-- start COLLECTED MATERIAL --
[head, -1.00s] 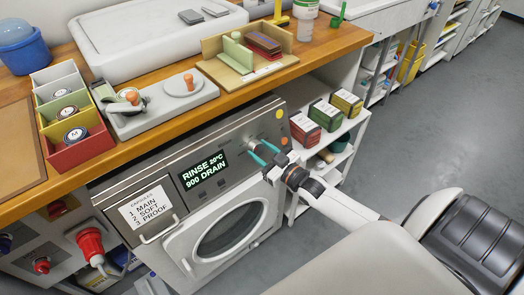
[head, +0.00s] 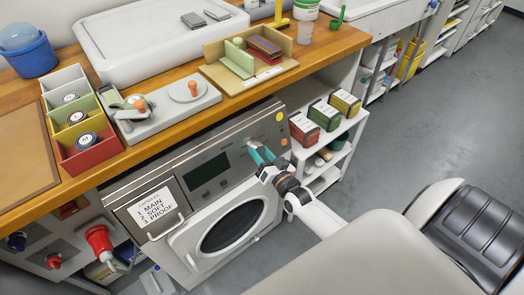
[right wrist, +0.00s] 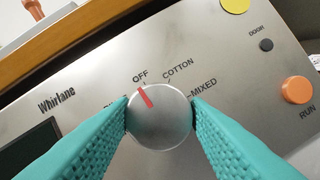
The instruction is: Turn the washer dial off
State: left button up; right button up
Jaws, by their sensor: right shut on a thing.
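The washer (head: 228,215) stands under the wooden counter, with its round door at the front. Its display (head: 208,174) is dark and shows no text. The silver washer dial (right wrist: 160,118) sits on the panel, and its red mark points at the OFF label. My right gripper (head: 262,158) is at the dial; in the right wrist view its teal fingers (right wrist: 160,120) are shut on the dial from both sides. My left gripper is not in view.
An orange RUN button (right wrist: 298,90) and a small dark DOOR button (right wrist: 266,45) are right of the dial. A shelf with several boxes (head: 325,113) stands right of the washer. The grey floor (head: 430,110) is clear at right.

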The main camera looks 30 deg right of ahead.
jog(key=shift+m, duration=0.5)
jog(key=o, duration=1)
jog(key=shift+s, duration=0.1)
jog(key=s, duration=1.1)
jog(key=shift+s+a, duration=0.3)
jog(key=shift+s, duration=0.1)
-- end COLLECTED MATERIAL --
REQUIRED WORK: Begin with the line that contains "State: left button up; right button up" and quote each line after it exactly, stopping after the last line of the data.

RESPONSE TO THIS EXERCISE:
State: left button up; right button up
Jaws, by their sensor: right shut on a thing.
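The washer (head: 228,215) stands under the wooden counter, with its round door at the front. Its display (head: 208,174) is dark and shows no text. The silver washer dial (right wrist: 160,118) sits on the panel, and its red mark points at the OFF label. My right gripper (head: 262,158) is at the dial; in the right wrist view its teal fingers (right wrist: 160,120) are shut on the dial from both sides. My left gripper is not in view.
An orange RUN button (right wrist: 298,90) and a small dark DOOR button (right wrist: 266,45) are right of the dial. A shelf with several boxes (head: 325,113) stands right of the washer. The grey floor (head: 430,110) is clear at right.

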The main camera looks 30 deg right of ahead.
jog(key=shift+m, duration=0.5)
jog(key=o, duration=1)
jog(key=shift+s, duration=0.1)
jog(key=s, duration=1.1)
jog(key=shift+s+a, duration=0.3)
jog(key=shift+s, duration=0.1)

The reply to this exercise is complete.